Elizabeth Montague makes history as New Yorker’s first black female cartoonist at 24.
Elizabeth Montague is making waves at the moment for her dexterity and flair for cartoons, and the 24 year old made history lately as the first black female cartoonist to be featured in the New Yorker.
Montague whose work is centred majorly around race, brown-skinned, seemingly natural-haired female characters, draws inspiration from her own life experiences, thoughts and perceptions.
According to the artist who also has a digital art project she calls “Cyber Black Girl,”;
“I try really hard just to stick to my perspective as an individual just because it’s such a broad field of, like, black people as a whole, women as a whole.”
“I don’t want to pretend like I can represent every black person or every woman on the planet because everyone’s different,” she told ABC News.
Elizabeth Montague says sometimes she has doubts about whether anyone will be able to relate to her drawing. But then it runs, she says, and she hears from people who tell her they put it up on their desks at work or on their fridges at home. “That’s wild to me,” she says. “That little pieces of me are in the wild.”
Montague is a first-generation suburbanite from South Jersey, New Jersey. She hadn’t considered pursuing art as a career until her sophomore year of college.
While attending the University of Richmond on a track scholarship, she says she tried out several majors, including English, anthropology and computer science. But nothing worked.
According to her interview with the Washington Post, she heard a graphic designer Bojan Hadzihalilovic talk about his work in Sarajevo, Bosnia and she was struck by how art could be used to “communicate this very complex stuff in a very accessible way.” After that moment, she knew what she wanted to do.
Then she started a biographical cartoon series called “Liz at Large” and posted her work on Instagram for her classmates to see. That cartoon now runs weekly in Washington City Paper and she submits a new cartoon for publication every Friday.

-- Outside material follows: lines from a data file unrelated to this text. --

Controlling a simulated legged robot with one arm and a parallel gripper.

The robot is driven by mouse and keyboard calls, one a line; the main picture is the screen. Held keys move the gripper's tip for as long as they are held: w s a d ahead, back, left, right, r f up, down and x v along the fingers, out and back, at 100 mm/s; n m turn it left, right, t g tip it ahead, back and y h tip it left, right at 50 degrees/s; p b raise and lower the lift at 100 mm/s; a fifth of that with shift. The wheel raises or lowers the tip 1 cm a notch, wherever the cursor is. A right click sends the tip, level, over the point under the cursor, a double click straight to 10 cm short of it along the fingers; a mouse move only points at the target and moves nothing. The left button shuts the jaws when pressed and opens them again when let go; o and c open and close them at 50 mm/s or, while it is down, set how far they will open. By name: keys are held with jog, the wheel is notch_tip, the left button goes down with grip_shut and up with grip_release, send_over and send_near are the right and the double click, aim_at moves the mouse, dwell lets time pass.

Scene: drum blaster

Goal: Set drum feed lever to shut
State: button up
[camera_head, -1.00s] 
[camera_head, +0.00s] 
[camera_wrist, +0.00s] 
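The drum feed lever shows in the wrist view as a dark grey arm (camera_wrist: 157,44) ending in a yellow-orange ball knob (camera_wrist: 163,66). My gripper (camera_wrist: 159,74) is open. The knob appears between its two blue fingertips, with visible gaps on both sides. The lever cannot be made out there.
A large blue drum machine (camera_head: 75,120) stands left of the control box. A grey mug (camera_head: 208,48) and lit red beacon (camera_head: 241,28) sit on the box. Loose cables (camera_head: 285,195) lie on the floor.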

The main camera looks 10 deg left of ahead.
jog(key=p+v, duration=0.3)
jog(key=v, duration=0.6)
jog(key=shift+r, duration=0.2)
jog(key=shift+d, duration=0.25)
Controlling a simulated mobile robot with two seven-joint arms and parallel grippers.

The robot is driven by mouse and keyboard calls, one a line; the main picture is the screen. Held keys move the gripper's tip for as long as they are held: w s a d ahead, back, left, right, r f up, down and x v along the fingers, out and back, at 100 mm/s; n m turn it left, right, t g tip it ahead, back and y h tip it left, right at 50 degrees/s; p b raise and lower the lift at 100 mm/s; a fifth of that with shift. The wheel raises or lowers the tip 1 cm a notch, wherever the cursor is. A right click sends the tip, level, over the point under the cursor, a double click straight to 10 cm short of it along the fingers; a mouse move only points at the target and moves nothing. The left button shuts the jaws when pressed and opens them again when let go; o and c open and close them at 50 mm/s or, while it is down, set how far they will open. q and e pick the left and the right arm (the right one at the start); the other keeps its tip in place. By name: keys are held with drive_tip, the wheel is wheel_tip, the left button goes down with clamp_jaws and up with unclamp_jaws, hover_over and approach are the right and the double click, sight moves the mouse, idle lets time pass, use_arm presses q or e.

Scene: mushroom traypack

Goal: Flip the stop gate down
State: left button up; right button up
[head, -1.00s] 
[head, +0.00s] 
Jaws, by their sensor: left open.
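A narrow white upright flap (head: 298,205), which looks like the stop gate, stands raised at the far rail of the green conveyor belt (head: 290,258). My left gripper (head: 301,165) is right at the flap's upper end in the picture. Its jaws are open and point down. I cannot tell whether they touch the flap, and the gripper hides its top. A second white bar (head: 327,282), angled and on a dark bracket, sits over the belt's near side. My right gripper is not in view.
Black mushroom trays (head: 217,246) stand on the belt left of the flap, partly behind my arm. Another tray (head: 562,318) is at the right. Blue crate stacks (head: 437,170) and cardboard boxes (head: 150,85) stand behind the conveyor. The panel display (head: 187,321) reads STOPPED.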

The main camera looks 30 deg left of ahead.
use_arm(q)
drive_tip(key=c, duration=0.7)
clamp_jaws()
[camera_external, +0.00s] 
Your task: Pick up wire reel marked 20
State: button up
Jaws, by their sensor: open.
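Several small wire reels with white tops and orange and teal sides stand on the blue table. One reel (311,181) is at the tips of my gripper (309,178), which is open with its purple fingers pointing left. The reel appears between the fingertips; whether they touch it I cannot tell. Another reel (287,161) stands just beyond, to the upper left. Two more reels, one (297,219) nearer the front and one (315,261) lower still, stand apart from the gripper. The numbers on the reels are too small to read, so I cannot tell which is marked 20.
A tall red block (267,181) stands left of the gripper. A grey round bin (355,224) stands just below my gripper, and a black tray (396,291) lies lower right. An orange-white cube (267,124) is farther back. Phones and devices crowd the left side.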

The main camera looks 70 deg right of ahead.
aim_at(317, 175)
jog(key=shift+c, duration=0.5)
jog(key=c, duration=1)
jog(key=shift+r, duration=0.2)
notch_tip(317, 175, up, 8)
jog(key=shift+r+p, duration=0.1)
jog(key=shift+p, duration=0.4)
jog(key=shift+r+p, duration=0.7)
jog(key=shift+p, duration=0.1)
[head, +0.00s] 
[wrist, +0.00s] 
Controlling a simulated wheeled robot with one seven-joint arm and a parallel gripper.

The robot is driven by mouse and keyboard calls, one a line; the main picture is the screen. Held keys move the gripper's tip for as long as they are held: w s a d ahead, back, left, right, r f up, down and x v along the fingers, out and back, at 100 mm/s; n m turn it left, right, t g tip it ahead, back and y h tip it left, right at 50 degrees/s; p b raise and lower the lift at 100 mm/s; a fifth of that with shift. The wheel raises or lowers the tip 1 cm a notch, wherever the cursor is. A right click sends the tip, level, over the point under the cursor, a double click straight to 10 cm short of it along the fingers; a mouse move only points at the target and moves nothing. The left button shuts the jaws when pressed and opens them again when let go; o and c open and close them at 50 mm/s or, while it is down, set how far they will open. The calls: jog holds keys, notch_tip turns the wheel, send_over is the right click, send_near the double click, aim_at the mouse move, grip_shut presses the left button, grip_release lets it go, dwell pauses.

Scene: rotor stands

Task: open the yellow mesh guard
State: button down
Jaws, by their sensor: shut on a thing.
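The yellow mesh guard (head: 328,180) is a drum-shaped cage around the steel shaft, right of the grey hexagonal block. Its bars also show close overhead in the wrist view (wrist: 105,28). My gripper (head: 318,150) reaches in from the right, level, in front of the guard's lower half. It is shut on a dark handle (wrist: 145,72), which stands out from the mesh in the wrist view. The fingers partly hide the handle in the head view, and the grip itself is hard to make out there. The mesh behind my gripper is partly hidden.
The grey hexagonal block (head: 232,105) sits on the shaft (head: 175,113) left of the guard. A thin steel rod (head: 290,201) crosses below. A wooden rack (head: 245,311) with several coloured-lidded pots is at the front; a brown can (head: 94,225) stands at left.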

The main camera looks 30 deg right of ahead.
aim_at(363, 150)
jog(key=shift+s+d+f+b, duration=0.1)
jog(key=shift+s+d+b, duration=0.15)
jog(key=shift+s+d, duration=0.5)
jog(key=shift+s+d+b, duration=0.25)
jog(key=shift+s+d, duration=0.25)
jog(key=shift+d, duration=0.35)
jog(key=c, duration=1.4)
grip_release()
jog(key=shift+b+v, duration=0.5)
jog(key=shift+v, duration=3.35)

Like many trailblazers, Montague’s work with the New Yorker began when she took the initiative to write to the publication’s cartoon editor, highlighting the absence of diversity in the magazine’s cartoons. “I like to think I was that bold back then,” Montague says.

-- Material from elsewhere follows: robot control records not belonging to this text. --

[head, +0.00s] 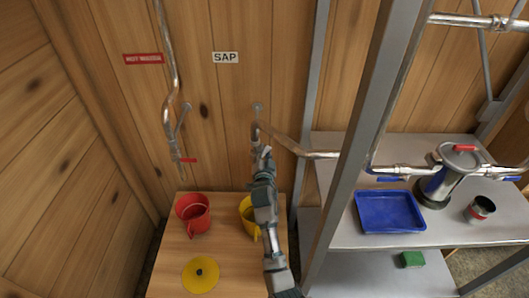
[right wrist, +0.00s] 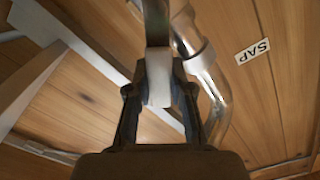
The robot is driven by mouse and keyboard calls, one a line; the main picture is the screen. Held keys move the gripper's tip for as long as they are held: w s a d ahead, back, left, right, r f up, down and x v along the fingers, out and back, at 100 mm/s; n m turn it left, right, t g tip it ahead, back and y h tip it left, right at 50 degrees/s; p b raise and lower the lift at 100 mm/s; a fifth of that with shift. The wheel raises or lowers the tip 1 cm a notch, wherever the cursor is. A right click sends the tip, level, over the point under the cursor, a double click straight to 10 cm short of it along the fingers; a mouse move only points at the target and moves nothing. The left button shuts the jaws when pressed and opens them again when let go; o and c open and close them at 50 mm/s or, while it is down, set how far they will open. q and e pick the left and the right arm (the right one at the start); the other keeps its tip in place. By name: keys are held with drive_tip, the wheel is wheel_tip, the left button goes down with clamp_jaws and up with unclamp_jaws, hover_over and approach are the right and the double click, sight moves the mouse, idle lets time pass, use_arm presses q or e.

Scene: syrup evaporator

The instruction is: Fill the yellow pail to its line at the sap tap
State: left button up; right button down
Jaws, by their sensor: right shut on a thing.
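The yellow pail (head: 246,207) stands on the wooden table, partly hidden behind my right arm. Its fill line and inside level cannot be made out. The sap tap's pipe (head: 281,137) comes along the wall from the right, below the SAP sign (head: 226,57). My right gripper (head: 261,152) is up at the tap's end, above the pail. In the right wrist view its fingers (right wrist: 160,92) are closed on a grey bar-like piece (right wrist: 156,28), apparently the tap's handle, beside the metal pipe (right wrist: 205,75). My left gripper is not in view.
A red pail (head: 193,212) and a yellow lid (head: 200,274) share the wooden table. Left of the sap tap hangs another tap with a red handle (head: 187,160). A grey rack post (head: 357,140) stands close right; its shelf holds a blue tray (head: 388,211).

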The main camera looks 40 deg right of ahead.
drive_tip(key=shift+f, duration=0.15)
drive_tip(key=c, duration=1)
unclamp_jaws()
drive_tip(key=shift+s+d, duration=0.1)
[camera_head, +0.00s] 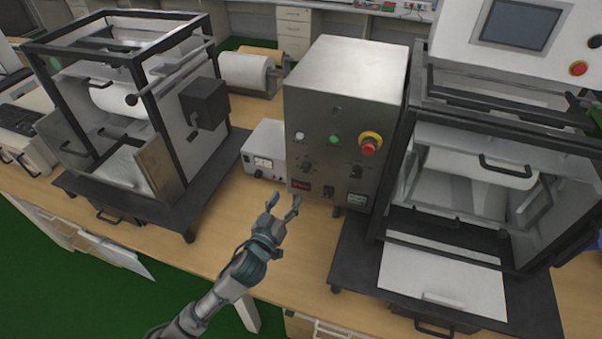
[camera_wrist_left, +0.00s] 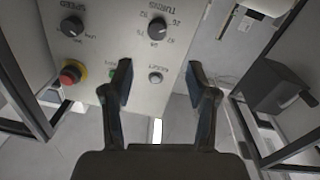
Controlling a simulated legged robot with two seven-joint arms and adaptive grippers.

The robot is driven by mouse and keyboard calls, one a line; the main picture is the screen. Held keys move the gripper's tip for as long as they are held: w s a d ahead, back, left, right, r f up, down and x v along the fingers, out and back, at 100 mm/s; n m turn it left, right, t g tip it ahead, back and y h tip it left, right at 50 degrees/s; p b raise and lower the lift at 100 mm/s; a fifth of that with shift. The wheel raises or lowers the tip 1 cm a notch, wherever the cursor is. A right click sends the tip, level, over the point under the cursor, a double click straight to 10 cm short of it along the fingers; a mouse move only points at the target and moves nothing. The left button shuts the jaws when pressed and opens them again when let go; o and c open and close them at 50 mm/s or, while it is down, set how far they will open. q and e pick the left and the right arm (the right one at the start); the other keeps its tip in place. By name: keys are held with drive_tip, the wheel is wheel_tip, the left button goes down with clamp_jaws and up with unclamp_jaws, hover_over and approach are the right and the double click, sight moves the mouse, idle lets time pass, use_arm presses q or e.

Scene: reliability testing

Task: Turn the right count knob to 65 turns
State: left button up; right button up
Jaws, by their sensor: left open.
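The grey control box (camera_head: 312,110) stands upright on the bench, with two dark knobs on its front. The turns knob (camera_head: 306,166) is the left one in the head view. The wrist view shows the panel upside down, with the turns knob (camera_wrist_left: 157,29) under a TURNS label; the small numbers around it are hard to read. The speed knob (camera_head: 356,171) is on the right; it also shows in the wrist view (camera_wrist_left: 72,27). My left gripper (camera_head: 284,204) is open and empty in front of the box, apart from the knobs. My right gripper is not in view.
A red stop button (camera_head: 369,146) with a yellow collar and a green button (camera_head: 334,139) sit above the knobs. A small meter box (camera_head: 265,150) stands left of the control box. Framed machines stand on black bases at both sides. Bare bench lies around my left gripper.

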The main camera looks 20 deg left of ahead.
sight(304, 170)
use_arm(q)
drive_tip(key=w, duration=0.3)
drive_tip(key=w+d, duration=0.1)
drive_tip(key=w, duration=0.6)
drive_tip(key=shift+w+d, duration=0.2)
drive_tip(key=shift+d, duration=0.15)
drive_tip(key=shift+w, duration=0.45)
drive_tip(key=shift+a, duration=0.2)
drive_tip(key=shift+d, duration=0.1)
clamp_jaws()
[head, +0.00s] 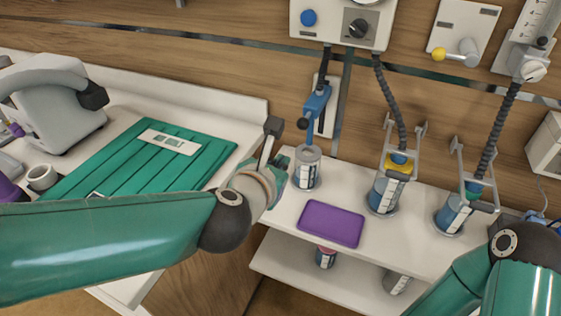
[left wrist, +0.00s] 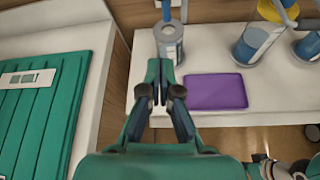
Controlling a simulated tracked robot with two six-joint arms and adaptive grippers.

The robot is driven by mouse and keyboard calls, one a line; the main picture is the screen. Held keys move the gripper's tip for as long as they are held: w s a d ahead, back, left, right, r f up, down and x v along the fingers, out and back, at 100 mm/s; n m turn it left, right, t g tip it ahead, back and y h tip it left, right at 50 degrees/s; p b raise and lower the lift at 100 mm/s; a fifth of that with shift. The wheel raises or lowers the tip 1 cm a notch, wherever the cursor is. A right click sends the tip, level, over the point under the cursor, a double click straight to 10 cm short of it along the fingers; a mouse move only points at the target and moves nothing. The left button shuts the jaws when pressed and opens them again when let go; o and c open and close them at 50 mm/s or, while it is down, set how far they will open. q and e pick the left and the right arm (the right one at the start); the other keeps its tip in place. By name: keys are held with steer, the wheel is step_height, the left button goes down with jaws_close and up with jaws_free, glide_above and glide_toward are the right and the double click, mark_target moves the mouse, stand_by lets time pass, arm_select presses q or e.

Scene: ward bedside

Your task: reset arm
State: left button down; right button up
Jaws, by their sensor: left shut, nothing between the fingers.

“I was amazed at how she so exactly expressed the frustrations I was grappling with, as I sought both to support those cartoonists who had been contributing to the magazine for many decades, and also to recruit and promote many of the fresh, eclectic, exciting voices working in the wider world of comics and graphic arts,” Emma Allen, the New Yorker’s cartoon editor said.
“So, in the email exchange that followed, I asked her if she had ideas of cartoonists I should be looking at and publishing, and she said, ‘Me.”
As it turned out, she sold her first cartoon. “I think that it’s really easy for people to not see things and that until you tell someone like, ‘Hey, by the way, you know you might not see this, but I’m seeing this very big lack that you know, sometimes people are unaware of it,’” she said.
As a freelancer, Montague says she has to stay on top of her work so as to meet her deadlines. “I’m a one-person small business, and there’s so much that goes into that”. “The deadlines are breathing down my neck.”
For a magazine that receives thousands of submissions each week and selects only 10 to 20 cartoons per issue, Montague estimates she has submitted more than 150 and to her, it is a “dream come true.”
On Tuesdays, she sends the New Yorker a cartoon and occasionally sketches one based on the news. Looking into the future, Montague hopes to write books, teach at universities and travel.